Those agitating for the removal of Karnataka lokayukta Y Bhaskar Rao since May this year got their hopes up on Monday with governor Vajubhai Vala approving a crucial amendment bill which makes it easier to impeach the anti-corruption ombudsman.
However, all indications are that getting rid of Rao -- whose son is under arrest for running a multi-crore extortion racket inside the Lokayukta office -- will be neither swift nor painless. The newly amended Lokayukta Act makes it easy to suspend the lokayukta but sacking him requires a long and complicated procedure.
"It may be months before Bhaskar Rao is impeached," said senior Congress spokesperson and MLC VS Ugrappa, in a guarded reaction to the governor's assent to the Karnataka Lokayukta Amendment Bill. "The only way we can hasten the process is by repealing the Lokayukta Act altogether. That will make all the appointments made under the Act null and void," he said.
Despite Congress' skepticism, the BJP is planning to make most of what the new version of the Lokayukta Act provides. "It is true that the impeachment process can take months even under the the amended Act. But the amendment also makes it easier to get the lokayukta suspended," said a senior BJP legislator.

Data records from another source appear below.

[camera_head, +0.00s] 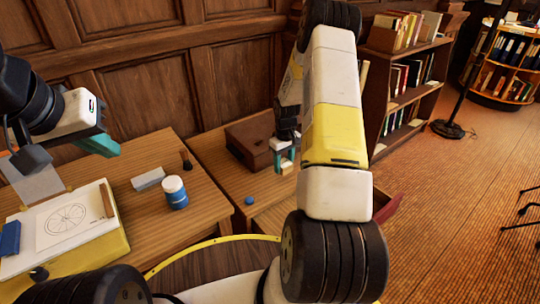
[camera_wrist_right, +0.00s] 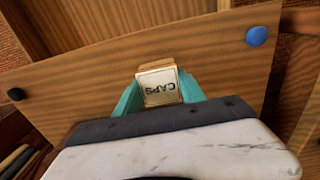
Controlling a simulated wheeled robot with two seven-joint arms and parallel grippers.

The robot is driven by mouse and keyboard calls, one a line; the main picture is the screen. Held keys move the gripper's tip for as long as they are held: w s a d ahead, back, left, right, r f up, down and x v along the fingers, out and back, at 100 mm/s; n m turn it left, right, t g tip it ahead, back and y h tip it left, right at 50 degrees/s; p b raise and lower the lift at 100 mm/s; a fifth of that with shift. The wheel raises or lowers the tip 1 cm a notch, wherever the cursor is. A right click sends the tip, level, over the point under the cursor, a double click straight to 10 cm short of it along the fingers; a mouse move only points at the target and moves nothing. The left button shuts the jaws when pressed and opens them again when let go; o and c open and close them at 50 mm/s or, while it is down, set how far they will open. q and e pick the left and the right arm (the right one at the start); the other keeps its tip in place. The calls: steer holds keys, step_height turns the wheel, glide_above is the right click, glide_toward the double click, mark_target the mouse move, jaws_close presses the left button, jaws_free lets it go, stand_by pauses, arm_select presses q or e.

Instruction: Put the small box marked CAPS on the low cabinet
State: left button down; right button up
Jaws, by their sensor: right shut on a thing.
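In the head view the box (camera_head: 287,168) shows as a small pale block at the right gripper (camera_head: 284,158), over the wooden top of what looks like the low cabinet (camera_head: 222,160). I cannot tell whether the box touches that top. My left gripper (camera_head: 100,145) is at the left, above the drafting table; one teal finger shows clearly, and its opening cannot be judged.
The left table holds a blue-and-white jar (camera_head: 175,192), a grey block (camera_head: 148,179) and a drawing board (camera_head: 95,243). A bookcase (camera_head: 405,95) stands at right.

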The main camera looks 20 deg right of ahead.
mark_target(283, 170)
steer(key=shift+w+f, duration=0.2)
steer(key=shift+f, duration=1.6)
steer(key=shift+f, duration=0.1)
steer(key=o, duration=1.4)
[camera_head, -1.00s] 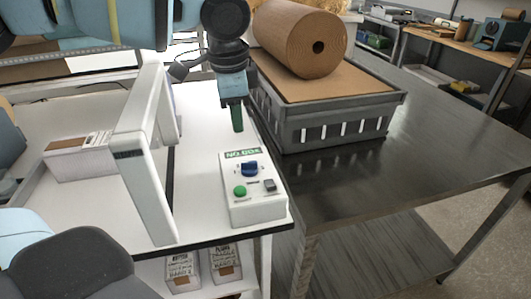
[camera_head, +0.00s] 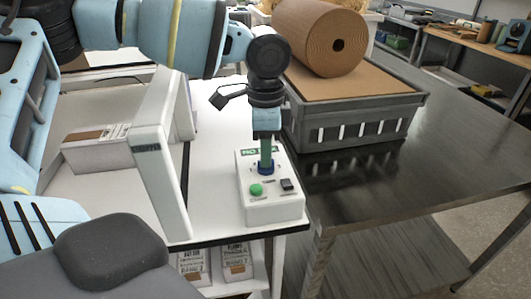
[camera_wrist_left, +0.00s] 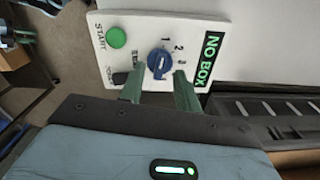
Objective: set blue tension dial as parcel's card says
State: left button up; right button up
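The blue tension dial (camera_wrist_left: 160,64) sits on a white control box (camera_head: 272,208), with the numbers 1, 2 and 3 beside it in the left wrist view. I cannot tell surely which number it points to. My left gripper (camera_wrist_left: 160,76) is open, its green fingertips on either side of the dial, close to the panel; contact is unclear. In the head view the fingers (camera_head: 266,160) point down and partly hide the dial (camera_head: 262,169). A parcel (camera_head: 95,152) with a printed label lies at the left; its text is unreadable. My right gripper is out of view.
The control box has a green START button (camera_wrist_left: 116,37), a black switch (camera_head: 287,184) and a lit "NO BOX" display (camera_wrist_left: 209,57). A white arch (camera_head: 160,165) stands left of it. A grey crate (camera_head: 350,130) with a brown paper roll (camera_head: 320,40) stands behind right.

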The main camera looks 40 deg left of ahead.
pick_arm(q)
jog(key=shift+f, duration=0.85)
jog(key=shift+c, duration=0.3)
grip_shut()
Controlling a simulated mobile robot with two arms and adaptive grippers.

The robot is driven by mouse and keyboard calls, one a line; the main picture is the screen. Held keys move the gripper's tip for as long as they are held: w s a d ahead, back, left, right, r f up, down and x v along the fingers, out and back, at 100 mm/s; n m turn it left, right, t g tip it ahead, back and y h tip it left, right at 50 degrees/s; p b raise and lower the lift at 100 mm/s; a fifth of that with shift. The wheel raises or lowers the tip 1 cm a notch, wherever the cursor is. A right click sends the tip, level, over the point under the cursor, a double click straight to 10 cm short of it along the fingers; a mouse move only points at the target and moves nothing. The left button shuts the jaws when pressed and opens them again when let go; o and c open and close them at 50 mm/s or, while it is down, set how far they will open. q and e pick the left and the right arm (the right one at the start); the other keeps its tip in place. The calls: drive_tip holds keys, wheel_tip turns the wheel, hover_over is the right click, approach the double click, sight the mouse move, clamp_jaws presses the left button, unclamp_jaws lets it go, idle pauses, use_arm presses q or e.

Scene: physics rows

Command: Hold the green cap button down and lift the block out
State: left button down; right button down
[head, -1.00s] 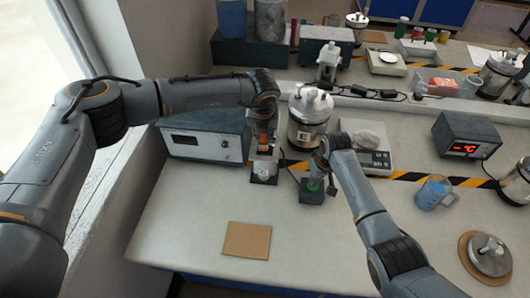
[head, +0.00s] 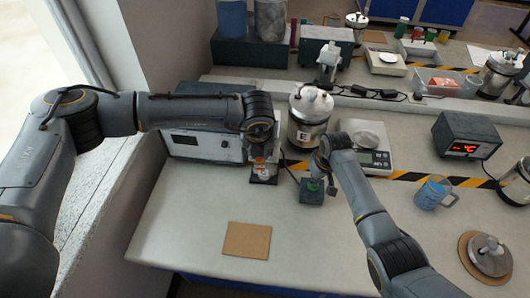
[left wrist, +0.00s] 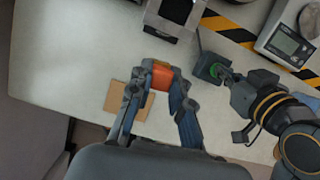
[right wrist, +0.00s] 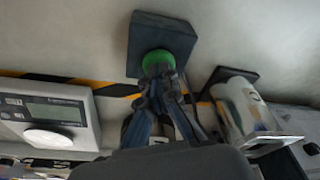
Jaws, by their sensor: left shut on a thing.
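The orange block (left wrist: 161,76) is between the fingers of my left gripper (left wrist: 158,84), which is shut on it. In the left wrist view the block appears clear of the silver holder (left wrist: 174,18), whose dark opening shows. In the head view the block (head: 259,159) is partly hidden by my left wrist, close to the holder (head: 264,175). The green cap button (right wrist: 167,61) sits on a dark square box (right wrist: 161,32). My right gripper (right wrist: 160,72) has its fingertips together against the green cap. How far the cap is pressed cannot be told.
A brown mat (head: 247,240) lies on the clear front part of the bench. A grey instrument box (head: 205,144) and a steel canister (head: 306,125) stand behind the holder. A scale (head: 374,159) and a blue mug (head: 434,193) are to the right.

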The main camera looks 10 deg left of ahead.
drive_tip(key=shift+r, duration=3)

The BJP plans to wait until the first week of September for the ruling party to make a move. "To submit a complaint to the speaker and the chairman of the legislature, we need the support of one-third of the members in each House. If the ruling party doesn't make a move, we will seek the support of other opposition parties and independents," a senior BJP legislator told HT.
The old Lokayukta Act required the constitution of a three-member investigation committee headed by a Supreme Court judge with another high court judge as a member. And only if the committee found evidence of misconduct could any action be taken against the lokayukta.
Under the amended act, the lokayukta will be suspended automatically the moment the speaker of the Assembly and the chairman of the council forward a complaint against the lokayukta to the chief justice of Karnataka. To be forwarded, the complaint must be moved by at least one-third of members from both houses.
After receiving the complaint, chief justice of Karnataka will have initiate an investigation and submit a report in 90 days. Even if the CJ finds the lokayukta guilty, impeaching him will require the votes of two-thirds of members in the Legislative Council and Legislative Assembly. Finally, the governor will have to approve the impeachment passed by both houses for the lokayukta to be removed.
That the Special Investigation Team probing the extortion racket has not yet found any direct evidence against Rao is likely to further complicate matters. "Right now, our case is that Bhaskar Rao's son misused his father's office to extort money from government officials. We have no evidence to show that Rao knew about his son's activities," an SIT official told HT.